The present paper proposes fundamental adjustments of the above statistical learning framework so that it becomes more suitable for sparse data learning, thus allowing the development of a TI-free high-order simulation method for the continuous spatial attributes. The motivation of this development is to utilize the more reliable sample data for inference of high-order spatial statistics and avoid the potential conflicts from using the TI, while addressing the issue of data sparsity. Since retrieving replicates that fully match the spatial template of the data events is difficult due to the sparsity of the sample data, it is worth noting that replicates that are partially matched to the spatial template may exist. These partially matched replicates, nevertheless, provide useful and relevant information to the related statistical inference, while determining how to utilize this incomplete information remains a challenge. The above-mentioned matters are addressed herein by a proposed concept of aggregated kernel statistics. More specifically, each spatial template is associated with a certain kernel subspace, such that any replicate associated with the same spatial template can be mapped onto an element of the corresponding kernel space. Accordingly, these mapped elements in the kernel subspaces are utilized to compute the kernel statistics. The kernel statistics in a set of kernel subspaces are combined to determine the aggregated kernel statistics through the relations introduced in this paper. Eventually, the aggregated kernel statistics are embedded into the kernel subspace corresponding to the conditional probability distribution encountered in the high-order sequential simulation framework, and the statistical learning algorithm is applied to approximate a conditional probability distribution.

The remainder of the paper is organized as follows. Firstly, the mathematical concepts and the proposed method are presented. Next, a case study from a synthetic dataset is used to assess the performance of the proposed method and demonstrate its practical aspects. Conclusions follow.

2 Method

Consider the spatial attributes of interest distributed on a discrete grid as a random field model denoted by \({\varvec{Z}}\left( {\varvec{u}} \right)\) with \({\varvec{u}} = \left\{ {{\varvec{u}}_{1} ,{\varvec{u}}_{2} , \ldots ,{\varvec{u}}_{n} } \right\}\) corresponding to various locations within the grid, then \({\varvec{Z}}\left( {\varvec{u}} \right) = \left\{ {Z\left( {{\varvec{u}}_{1} } \right),Z\left( {{\varvec{u}}_{2} } \right), \ldots ,Z\left( {{\varvec{u}}_{n} } \right)} \right\}\) comprises a multivariate probability distribution \(f_{{\varvec{Z}}}\) given that \(Z\left( {{\varvec{u}}_{i} } \right)\) representing random variables at location \({\varvec{u}}_{i} \user2{ }\left( {i = 1, \ldots ,n} \right)\). Under the sequential simulation framework (Journel 1994), the joint probability distribution \(f_{{\varvec{Z}}}\) is decomposed into a sequence of conditional probability distributions following a random path to visit the entire simulation grid, and random values are drawn from these conditional probability distributions sequentially along the random path to generate one realization. Both the available sample data and the previous simulated attribute values are considered as the conditioning data throughout the simulation process.

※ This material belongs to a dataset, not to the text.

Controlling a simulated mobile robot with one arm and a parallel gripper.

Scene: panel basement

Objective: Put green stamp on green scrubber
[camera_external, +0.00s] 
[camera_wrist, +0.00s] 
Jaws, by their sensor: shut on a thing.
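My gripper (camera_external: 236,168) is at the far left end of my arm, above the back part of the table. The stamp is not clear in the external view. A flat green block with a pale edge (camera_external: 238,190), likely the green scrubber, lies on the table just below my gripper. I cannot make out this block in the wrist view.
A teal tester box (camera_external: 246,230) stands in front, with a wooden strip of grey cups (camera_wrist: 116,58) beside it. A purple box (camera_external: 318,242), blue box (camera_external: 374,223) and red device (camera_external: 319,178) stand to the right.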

Without loss of generality, suppose that the current attribute \(Z\left( {{\varvec{u}}_{0} } \right)\) to be simulated locates at \({\varvec{u}}_{0}\), and the informed data \(\left\{ {\zeta_{1} , \ldots ,\zeta_{N} } \right\}\) at the surrounding locations \({\varvec{u}}_{0} + {\varvec{h}}_{1} , \ldots , {\varvec{u}}_{0} + {\varvec{h}}_{N}\), consist of a data event as the conditioning data. From the geometric configuration of the data event, a spatial template \({\varvec{T}} = \left\{ {{\varvec{u}}_{0} ,{\varvec{u}}_{0} + {\varvec{h}}_{1} , \ldots , {\varvec{u}}_{0} + {\varvec{h}}_{N} } \right\} \) can be determined with the distance vectors \({\varvec{h}}_{1} , \ldots ,{\varvec{h}}_{N}\) pointing outwards from the center \({\varvec{u}}_{0}\) to the surrounding locations. Let the conditional probability density function (CPDF) be denoted as \(f(z_{0} |\zeta_{1} , \ldots ,\zeta_{N} )\). The key task to derive the CPDF is achieved by a statistical learning algorithm in kernel space herein. The related replicates associated with template \({\varvec{T}}\) are retrieved from the sample data, and these replicates are used as the training data of statistical learning to infer the underlying probability distribution. Specifically, the retrieved replicates are mapped to elements in kernel spaces to build kernel statistics carrying the high-order spatial information from the replicates. The aggregated kernel statistics are proposed, allowing to incorporate the high-order spatial statistics from the ensemble of replicates with different spatial configurations. The target CPDF is then achieved by the statistical learning algorithm approaching the aggregated kernel statistics from the sample data.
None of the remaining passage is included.